▶ **Given data**
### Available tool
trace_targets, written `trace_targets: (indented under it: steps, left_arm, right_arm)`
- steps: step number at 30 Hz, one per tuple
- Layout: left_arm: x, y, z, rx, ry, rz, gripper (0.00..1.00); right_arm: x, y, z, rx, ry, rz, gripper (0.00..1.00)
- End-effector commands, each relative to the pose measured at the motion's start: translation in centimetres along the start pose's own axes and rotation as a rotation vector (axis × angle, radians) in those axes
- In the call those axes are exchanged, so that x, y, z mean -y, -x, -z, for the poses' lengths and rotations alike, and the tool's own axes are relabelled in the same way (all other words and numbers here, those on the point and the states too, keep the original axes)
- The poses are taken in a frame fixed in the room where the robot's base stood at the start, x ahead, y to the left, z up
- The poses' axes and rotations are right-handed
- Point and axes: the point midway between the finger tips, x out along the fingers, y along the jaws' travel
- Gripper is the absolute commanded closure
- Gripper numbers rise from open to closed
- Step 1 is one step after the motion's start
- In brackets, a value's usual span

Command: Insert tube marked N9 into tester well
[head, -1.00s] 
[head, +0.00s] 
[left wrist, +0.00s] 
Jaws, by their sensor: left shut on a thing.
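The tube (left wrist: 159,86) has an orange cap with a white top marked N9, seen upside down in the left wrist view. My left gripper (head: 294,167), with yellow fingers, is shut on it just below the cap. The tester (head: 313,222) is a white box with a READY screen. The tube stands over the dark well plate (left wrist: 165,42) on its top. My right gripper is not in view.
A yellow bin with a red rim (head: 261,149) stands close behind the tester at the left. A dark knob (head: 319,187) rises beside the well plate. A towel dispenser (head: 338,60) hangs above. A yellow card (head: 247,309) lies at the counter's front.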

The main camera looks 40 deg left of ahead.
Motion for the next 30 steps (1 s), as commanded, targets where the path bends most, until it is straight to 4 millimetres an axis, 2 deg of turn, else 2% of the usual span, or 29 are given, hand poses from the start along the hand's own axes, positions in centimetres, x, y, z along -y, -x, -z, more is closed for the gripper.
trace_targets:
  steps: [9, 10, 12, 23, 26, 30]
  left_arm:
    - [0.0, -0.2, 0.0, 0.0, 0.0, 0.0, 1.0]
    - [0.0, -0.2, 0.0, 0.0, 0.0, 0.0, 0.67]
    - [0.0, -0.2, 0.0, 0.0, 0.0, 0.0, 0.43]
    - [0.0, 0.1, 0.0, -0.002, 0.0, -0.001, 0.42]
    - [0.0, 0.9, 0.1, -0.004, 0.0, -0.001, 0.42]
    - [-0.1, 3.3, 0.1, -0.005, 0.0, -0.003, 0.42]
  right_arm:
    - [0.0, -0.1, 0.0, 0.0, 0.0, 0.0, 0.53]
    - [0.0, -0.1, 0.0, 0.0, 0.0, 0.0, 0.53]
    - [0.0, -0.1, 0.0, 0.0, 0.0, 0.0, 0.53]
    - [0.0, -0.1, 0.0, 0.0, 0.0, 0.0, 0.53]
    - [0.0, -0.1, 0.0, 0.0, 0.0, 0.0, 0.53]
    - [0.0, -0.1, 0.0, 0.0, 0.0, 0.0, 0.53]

▶ **Problem statement**
Extract exactly and only the lines above from the line containing "[left wrist, +0.00s]" through the line containing "The main camera looks 40 deg left of ahead.", both end lines included.

▶ **The response**
[left wrist, +0.00s] 
Jaws, by their sensor: left shut on a thing.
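The tube (left wrist: 159,86) has an orange cap with a white top marked N9, seen upside down in the left wrist view. My left gripper (head: 294,167), with yellow fingers, is shut on it just below the cap. The tester (head: 313,222) is a white box with a READY screen. The tube stands over the dark well plate (left wrist: 165,42) on its top. My right gripper is not in view.
A yellow bin with a red rim (head: 261,149) stands close behind the tester at the left. A dark knob (head: 319,187) rises beside the well plate. A towel dispenser (head: 338,60) hangs above. A yellow card (head: 247,309) lies at the counter's front.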

The main camera looks 40 deg left of ahead.

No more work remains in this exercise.